Edinburgh and Later Travels
From 6th to 10th January, 1913, `Abdu’l-Bahá was in Edinburgh, where He stayed at the home of Dr. and Mrs. Alexander Whyte. He was driven along the Royal Mile and shown many of the important sights. His first public talk was given to a packed meeting of the Esperanto Society, where He spoke about the need for the world to choose one language to be used for communication between people of all countries. His second was at Rainy Hall, Edinburgh University, in which He introduced many of the major principles of the Bahá’í Faith. The Scottish newspapers covered `Abdu’l-Bahá’s visit most sympathetically, and some of the talks were reprinted in full. After a further public talk, to the Theosophical Society, `Abdu’l-Bahá returned to London.

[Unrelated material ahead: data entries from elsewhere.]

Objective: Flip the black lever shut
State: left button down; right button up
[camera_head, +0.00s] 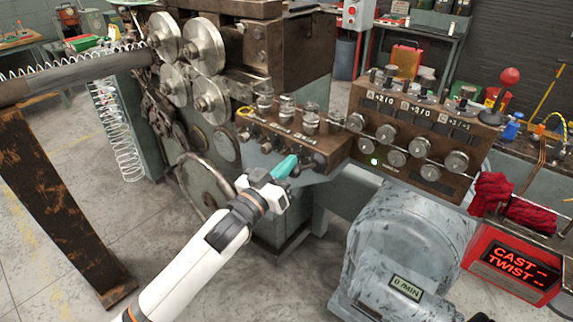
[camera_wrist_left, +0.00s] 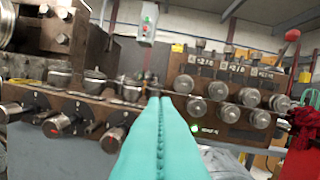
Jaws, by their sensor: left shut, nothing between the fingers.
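My left gripper (camera_head: 285,167) has teal fingers and is shut with nothing between them. In the head view its tips are at the front of the small brown control box (camera_head: 320,152). In the left wrist view the closed fingers (camera_wrist_left: 160,120) point at this box (camera_wrist_left: 85,108), covering its right part; I cannot tell whether they touch it. The box carries upright metal cylinders on top and dark round dials with knobs on its front. I cannot clearly make out which part is the black lever; it may be small or hidden behind the fingers. My right gripper is not in view.
A larger brown panel (camera_head: 412,125) with several round knobs, number displays and a lit green lamp stands to the right. A red ball-topped lever (camera_head: 509,77) rises at its end. A grey motor (camera_head: 405,245) sits below. Metal rollers (camera_head: 205,47) are at the left.

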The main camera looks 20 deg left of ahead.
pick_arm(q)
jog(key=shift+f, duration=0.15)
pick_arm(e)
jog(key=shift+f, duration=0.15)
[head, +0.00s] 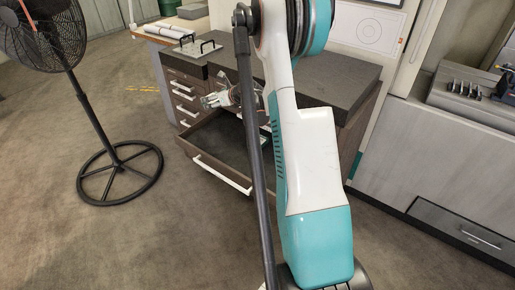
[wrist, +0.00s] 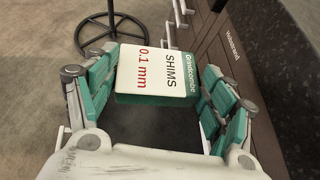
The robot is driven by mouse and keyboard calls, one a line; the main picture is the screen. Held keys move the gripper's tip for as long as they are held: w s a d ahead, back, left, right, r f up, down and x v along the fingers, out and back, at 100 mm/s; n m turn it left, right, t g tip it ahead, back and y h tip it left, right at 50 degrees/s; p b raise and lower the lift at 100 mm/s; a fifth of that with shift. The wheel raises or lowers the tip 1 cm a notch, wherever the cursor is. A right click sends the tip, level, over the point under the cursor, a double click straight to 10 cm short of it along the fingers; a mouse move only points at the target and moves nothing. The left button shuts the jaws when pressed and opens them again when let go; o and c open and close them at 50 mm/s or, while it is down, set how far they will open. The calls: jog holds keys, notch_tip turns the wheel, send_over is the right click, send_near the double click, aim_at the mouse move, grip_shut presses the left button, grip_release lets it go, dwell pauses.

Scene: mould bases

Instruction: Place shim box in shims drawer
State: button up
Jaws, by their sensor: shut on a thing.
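The shim box (wrist: 157,72), white on top with green sides and printed "SHIMS 0.1 mm", sits between the green finger pads of my gripper (wrist: 155,88) in the wrist view. My gripper is shut on it. In the head view my gripper (head: 218,99) is above an open drawer (head: 222,172) of the dark wood cabinet; the box is too small to make out there. The drawer's dark floor (wrist: 150,126) shows beneath the box in the wrist view, with the box apart from it. I cannot read a label on this drawer.
Closed drawers with white handles (head: 184,110) are stacked left of my gripper. A dark worktop (head: 325,78) lies behind it. A black floor fan (head: 115,160) stands at left. A grey cabinet (head: 420,140) is at right. The carpet before the drawer is clear.

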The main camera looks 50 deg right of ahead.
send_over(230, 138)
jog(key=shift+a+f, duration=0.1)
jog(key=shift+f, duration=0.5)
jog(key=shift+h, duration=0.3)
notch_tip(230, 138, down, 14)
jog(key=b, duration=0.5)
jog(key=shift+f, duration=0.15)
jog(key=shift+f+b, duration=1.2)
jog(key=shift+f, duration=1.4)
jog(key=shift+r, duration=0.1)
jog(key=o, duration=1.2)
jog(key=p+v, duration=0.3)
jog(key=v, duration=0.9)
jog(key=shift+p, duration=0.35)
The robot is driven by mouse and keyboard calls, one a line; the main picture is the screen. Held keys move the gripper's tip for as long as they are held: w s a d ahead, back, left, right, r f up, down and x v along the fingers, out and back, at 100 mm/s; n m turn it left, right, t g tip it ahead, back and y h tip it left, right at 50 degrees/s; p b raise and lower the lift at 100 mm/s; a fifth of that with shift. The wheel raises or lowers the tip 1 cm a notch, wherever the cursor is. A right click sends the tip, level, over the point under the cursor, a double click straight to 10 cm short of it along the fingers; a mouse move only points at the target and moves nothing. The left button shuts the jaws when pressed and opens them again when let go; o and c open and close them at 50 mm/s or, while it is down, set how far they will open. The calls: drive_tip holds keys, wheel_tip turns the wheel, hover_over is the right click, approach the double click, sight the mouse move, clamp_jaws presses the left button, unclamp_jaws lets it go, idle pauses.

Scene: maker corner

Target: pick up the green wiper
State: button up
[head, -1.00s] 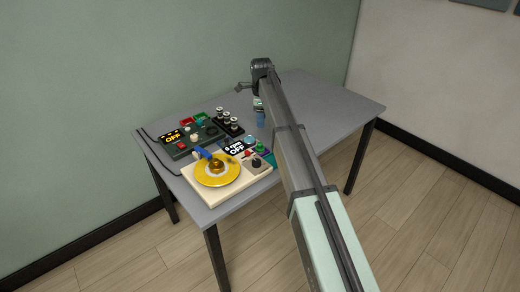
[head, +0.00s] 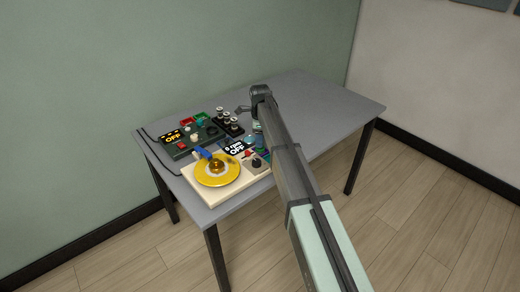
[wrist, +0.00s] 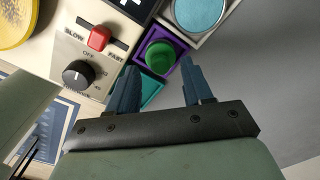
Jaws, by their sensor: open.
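The green wiper appears to be the round green piece (wrist: 160,56) sitting in a small square purple holder (wrist: 181,46) in the wrist view. My gripper (wrist: 161,71) is open, its two blue fingers pointing at the holder from either side of the green piece's lower edge. Nothing is between the fingers that I can see them touch. The height gap between fingertips and green piece is hard to tell. In the head view my arm covers most of this spot.
A cream machine with a yellow disc (head: 217,170) stands left of the arm; its black knob (wrist: 78,74) and red switch (wrist: 99,37) are close to the fingers. A teal tray (wrist: 151,92) and a light-blue round pad (wrist: 199,10) adjoin the holder. The grey table (head: 330,100) is clear at right.

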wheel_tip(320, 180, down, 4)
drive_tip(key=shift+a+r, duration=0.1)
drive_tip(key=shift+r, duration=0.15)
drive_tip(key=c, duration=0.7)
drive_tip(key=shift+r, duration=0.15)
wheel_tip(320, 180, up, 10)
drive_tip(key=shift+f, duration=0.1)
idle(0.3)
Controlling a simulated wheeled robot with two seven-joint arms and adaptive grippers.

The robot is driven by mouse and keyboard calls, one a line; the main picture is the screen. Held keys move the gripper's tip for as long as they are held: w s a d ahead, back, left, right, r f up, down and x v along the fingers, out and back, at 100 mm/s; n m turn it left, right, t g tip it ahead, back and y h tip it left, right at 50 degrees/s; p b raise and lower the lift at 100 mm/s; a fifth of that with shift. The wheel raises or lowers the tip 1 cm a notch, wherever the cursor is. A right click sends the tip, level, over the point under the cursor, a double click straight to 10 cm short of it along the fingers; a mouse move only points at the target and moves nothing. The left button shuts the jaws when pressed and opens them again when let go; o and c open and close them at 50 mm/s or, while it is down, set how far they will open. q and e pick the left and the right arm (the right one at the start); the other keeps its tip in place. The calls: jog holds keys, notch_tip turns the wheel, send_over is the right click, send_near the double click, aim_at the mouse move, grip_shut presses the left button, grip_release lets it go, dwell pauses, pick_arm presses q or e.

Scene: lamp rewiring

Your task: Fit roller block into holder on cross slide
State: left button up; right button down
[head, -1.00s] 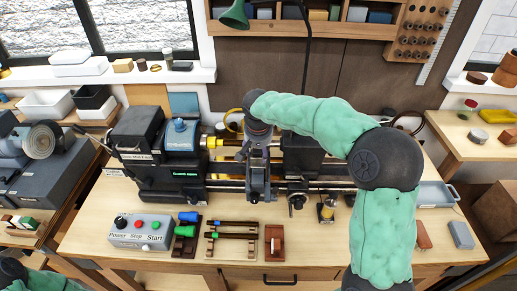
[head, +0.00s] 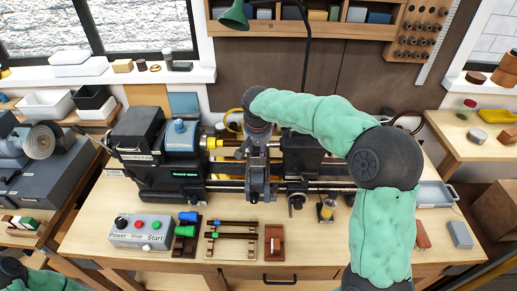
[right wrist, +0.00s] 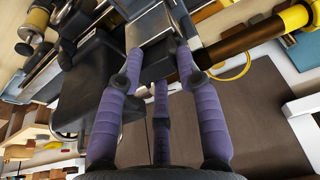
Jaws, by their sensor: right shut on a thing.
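My right gripper (head: 258,188) reaches down over the middle of the lathe, around the cross slide. In the right wrist view its purple fingers (right wrist: 155,68) are shut on a dark block with a grey face, which I take as the roller block (right wrist: 157,62). The fingers and arm hide most of the cross slide and its holder in the head view, so I cannot tell whether the block touches or sits in the holder. My left gripper is out of view.
The lathe headstock (head: 150,140) stands left of the gripper. A control box with buttons (head: 140,232), wooden racks with tools (head: 232,240) and a reddish-brown block (head: 274,242) lie along the bench front. A blue tray (head: 436,194) is at right. A lamp (head: 234,16) hangs above.

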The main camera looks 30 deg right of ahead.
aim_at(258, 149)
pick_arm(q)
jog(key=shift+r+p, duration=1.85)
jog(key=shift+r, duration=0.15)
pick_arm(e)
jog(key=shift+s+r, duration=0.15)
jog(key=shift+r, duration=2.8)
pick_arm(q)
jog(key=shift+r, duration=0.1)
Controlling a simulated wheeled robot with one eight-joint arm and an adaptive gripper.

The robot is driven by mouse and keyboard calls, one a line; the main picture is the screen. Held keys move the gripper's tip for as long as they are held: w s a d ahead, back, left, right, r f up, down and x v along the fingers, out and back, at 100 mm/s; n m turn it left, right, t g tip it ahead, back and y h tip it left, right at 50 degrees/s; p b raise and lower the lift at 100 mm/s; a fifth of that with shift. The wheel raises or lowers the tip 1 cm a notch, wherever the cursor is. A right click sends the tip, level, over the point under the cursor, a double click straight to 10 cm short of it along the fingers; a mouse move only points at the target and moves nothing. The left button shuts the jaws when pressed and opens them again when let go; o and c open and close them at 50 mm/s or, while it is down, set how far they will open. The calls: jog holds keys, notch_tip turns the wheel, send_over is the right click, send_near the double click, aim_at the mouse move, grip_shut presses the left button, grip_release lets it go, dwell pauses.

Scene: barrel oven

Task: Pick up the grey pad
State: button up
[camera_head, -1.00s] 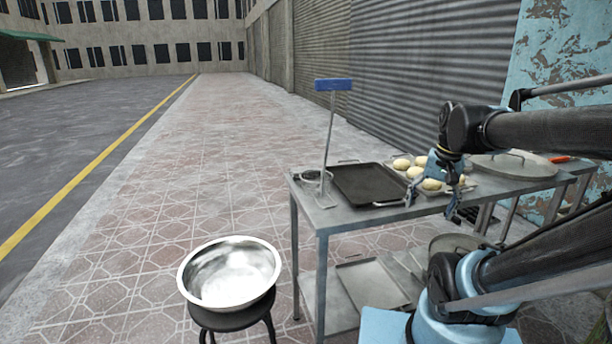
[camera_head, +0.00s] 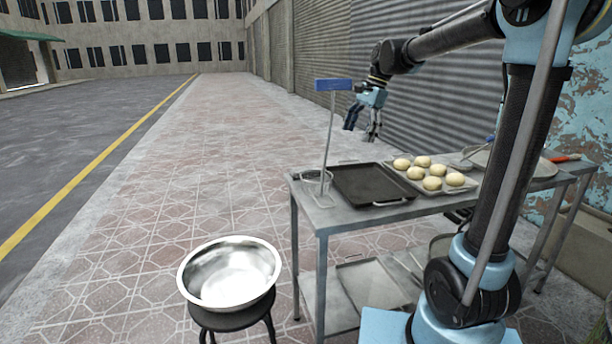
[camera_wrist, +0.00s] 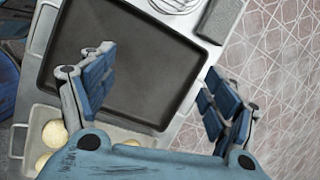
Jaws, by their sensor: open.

`Abdu’l-Bahá again visited Bristol, where he gave a talk to nearly a hundred people. Again he stayed at the Clifton Guest House. One other notable visit was to the mosque at Woking. The numbers of people, of various religions, who attended was so great that `Abdu’l-Bahá had to speak in the courtyard in front of the building, instead of inside it!
`Abdu’l-Bahá left Britain on 21st January, 1913, and proceeded to visit France, Germany, Hungary and Austria before returning home. One of the subjects on which He frequently spoke was the high level of armaments held in Europe, and the need to make great efforts to avoid war. Unfortunately His words were not heeded and the First World War followed. Indeed, it was that very war which prevented Him from making further visits abroad.
`Abdu’l-Bahá organised food supplies for the poor during that war, and even fed the British army when it arrived in the Haifa area of Palestine. For these services He was knighted by the British government in 1920. He died, exhausted from His efforts, in 1921, but the memory of His shining example of love and kindness lives on.